>> start

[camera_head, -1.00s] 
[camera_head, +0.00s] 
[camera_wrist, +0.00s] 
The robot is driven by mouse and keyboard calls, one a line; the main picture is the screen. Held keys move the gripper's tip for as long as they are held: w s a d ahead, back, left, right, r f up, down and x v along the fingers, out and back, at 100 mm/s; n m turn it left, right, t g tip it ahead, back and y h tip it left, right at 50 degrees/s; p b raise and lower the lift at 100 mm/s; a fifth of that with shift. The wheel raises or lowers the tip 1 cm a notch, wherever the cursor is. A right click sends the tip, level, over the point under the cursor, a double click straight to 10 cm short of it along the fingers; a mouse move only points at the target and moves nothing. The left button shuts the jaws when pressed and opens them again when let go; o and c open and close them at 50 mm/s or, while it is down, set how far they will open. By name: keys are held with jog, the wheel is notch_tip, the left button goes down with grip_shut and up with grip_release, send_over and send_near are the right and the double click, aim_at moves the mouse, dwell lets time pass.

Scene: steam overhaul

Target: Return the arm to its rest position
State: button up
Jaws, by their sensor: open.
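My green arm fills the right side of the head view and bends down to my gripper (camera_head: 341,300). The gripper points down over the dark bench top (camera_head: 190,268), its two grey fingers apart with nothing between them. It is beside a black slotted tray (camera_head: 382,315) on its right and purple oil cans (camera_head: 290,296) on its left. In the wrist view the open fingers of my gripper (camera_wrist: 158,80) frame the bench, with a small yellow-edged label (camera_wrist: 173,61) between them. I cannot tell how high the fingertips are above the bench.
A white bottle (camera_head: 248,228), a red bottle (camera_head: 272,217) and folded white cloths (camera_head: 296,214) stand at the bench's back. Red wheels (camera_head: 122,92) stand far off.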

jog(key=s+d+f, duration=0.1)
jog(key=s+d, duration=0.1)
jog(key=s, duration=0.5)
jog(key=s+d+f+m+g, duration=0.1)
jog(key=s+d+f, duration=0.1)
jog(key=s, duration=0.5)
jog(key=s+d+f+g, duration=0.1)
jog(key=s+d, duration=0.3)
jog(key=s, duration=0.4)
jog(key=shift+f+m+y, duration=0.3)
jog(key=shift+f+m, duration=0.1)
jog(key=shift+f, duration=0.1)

>> end

[WHAT YOU HAVE TO DO]
Emit the full listing verbatim.

[SOLUTION TO THE EXERCISE]
[camera_head, -1.00s] 
[camera_head, +0.00s] 
[camera_wrist, +0.00s] 
The robot is driven by mouse and keyboard calls, one a line; the main picture is the screen. Held keys move the gripper's tip for as long as they are held: w s a d ahead, back, left, right, r f up, down and x v along the fingers, out and back, at 100 mm/s; n m turn it left, right, t g tip it ahead, back and y h tip it left, right at 50 degrees/s; p b raise and lower the lift at 100 mm/s; a fifth of that with shift. The wheel raises or lowers the tip 1 cm a notch, wherever the cursor is. A right click sends the tip, level, over the point under the cursor, a double click straight to 10 cm short of it along the fingers; a mouse move only points at the target and moves nothing. The left button shuts the jaws when pressed and opens them again when let go; o and c open and close them at 50 mm/s or, while it is down, set how far they will open. By name: keys are held with jog, the wheel is notch_tip, the left button goes down with grip_shut and up with grip_release, send_over and send_near are the right and the double click, aim_at moves the mouse, dwell lets time pass.

Scene: steam overhaul

Target: Return the arm to its rest position
State: button up
Jaws, by their sensor: open.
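My green arm fills the right side of the head view and bends down to my gripper (camera_head: 341,300). The gripper points down over the dark bench top (camera_head: 190,268), its two grey fingers apart with nothing between them. It is beside a black slotted tray (camera_head: 382,315) on its right and purple oil cans (camera_head: 290,296) on its left. In the wrist view the open fingers of my gripper (camera_wrist: 158,80) frame the bench, with a small yellow-edged label (camera_wrist: 173,61) between them. I cannot tell how high the fingertips are above the bench.
A white bottle (camera_head: 248,228), a red bottle (camera_head: 272,217) and folded white cloths (camera_head: 296,214) stand at the bench's back. Red wheels (camera_head: 122,92) stand far off.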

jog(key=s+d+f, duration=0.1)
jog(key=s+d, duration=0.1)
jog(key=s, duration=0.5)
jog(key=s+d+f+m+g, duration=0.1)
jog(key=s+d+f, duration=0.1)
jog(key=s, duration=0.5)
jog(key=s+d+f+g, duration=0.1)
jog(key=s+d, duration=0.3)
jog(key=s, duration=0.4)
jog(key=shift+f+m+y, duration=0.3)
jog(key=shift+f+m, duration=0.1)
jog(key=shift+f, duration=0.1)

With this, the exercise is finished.